Category Archives: ALA

ALA Annual 2014 and Vegas Hotels

So I’ve had a ton of ALA types ask me about the hotel situation in Vegas for ALA Annual 2014, and I’ve been meaning to blog about it for awhile now…and then ALA goes and opens up registration. So for those looking for some insight into best bets for location and hotels for ALA Annual 2014 in Las Vegas, here’s my take on the subject.

First off, I’ll just say: I love Vegas. I would never live there, but I love going, visiting, staying there for a few days at a time. I’ve been going once or twice a year for nearly a decade now, for events and to see friends and I think I’ve got a pretty good sense of the lay of the land. So here is my take on Vegas 2014.

If you haven’t been to Vegas before, the main thing I need to emphasize is the size of it. It looks, on a map, as if the hotels are right next to each other. Even when you’re standing on the Strip itself, it can look like they are right there, easily walkable. The truth is that the scale is totally off, and your eyes are being fooled, and it can be a 10 minute walk just from the sidewalk to the front door of a hotel, much less from one hotel to the other. Some of the really enormous complexes can be miles and miles of walking, all inside the hotel.

This is complicated by the fact that the Convention Center isn’t anywhere near the Strip, it’s off Strip and WAY down at the end. So the hotels that are convenient to the Convention Center (the LVH, Courtyard Convention Center, Residence Inn Convention Center) will NOT be convenient to pretty much anything else in Vegas. The opposite end of the map (Ballys, Caesar’s Palace, Flamingo, Paris) are fine, mostly mid-Strip hotels, and Caesar’s is by far the nicest of that bunch, for my money, the place to stay for ALA Annual is either Harrah’s or The Quad.

Why? The secret of getting back and forth to the convention center is the Las Vegas Monorail, and Harrah’s and The Quad share a monorail stop. The Quad is brand-newly renovated, and was formerly Imperial Palace…under that name, it was not really well taken care of. But the recent renovations look to have improved the place. You can go out the back of the hotel, and be on the monorail and at the convention center in 10 minutes, when just walking inside Caesar’s Palace could take you that long to get to the door and across the street.

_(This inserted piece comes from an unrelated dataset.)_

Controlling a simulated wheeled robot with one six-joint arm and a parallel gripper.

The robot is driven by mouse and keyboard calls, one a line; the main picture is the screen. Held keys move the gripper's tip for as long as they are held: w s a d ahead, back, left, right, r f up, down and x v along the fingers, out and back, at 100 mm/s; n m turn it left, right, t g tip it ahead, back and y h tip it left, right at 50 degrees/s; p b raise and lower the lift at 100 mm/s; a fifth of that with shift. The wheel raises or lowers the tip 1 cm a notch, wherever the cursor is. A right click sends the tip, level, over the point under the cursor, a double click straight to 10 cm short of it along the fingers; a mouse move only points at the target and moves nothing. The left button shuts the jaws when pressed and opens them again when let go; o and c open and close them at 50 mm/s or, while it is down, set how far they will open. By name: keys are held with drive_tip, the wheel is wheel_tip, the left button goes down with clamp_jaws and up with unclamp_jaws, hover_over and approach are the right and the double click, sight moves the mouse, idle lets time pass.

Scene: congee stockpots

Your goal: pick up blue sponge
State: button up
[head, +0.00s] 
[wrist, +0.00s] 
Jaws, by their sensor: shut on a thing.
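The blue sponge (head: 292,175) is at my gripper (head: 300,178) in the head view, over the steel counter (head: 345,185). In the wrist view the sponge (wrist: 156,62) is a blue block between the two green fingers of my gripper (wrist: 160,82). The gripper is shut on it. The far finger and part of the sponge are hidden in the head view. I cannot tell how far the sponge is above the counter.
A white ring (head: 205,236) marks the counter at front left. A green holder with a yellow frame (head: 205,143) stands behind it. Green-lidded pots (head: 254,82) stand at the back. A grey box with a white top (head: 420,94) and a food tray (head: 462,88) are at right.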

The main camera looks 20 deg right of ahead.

Harrah’s isn’t fancy Vegas, but it’s clean, and is in one of the best locations on the Strip. It’s right next to The Venetian, which has a few of my very favorite restaurants (while you are in Vegas, you MUST go to Bouchon), and it’s an easy walk to the Bellagio for the fountain show. So, for my money, the place to be for ALA Annual 2014 is Harrah’s Las Vegas.

I’ll be organizing a 2/4 Limit Hold’em table at some point, let me know if you’re interested. 🙂

Walking in the Mandalay Bay

Just a funny video testing my equipment and showing how large some of the hotels are here in Vegas.

I’ve got more video coming over at the American Libraries The Scoop as soon as the weather cooperates and people get back into the office, as well as a prologue to my coverage and the first of several upcoming posts about specific tech and companies that I think libraries should be watching. But if you want 6 minutes of me walking, this is definitely the video for you.

ALA Code of Conduct suggestion: open it up

With all of the discussion and fervor surrounding the ALA Statement of Appropriate Conduct at ALA Conferences (hereafter Code of Conduct) around the various library virtual communities (on Twitter, on Blogs, on Facebook, etc). There are several posts that stand out, (yes, all of those are from Andromeda Yelton, for my money she’s been the most consistent and thoughtful voice among many), but for a comprehensive read I suggest heading over to Lisa Rabey’s blog and following her timeline of discussions.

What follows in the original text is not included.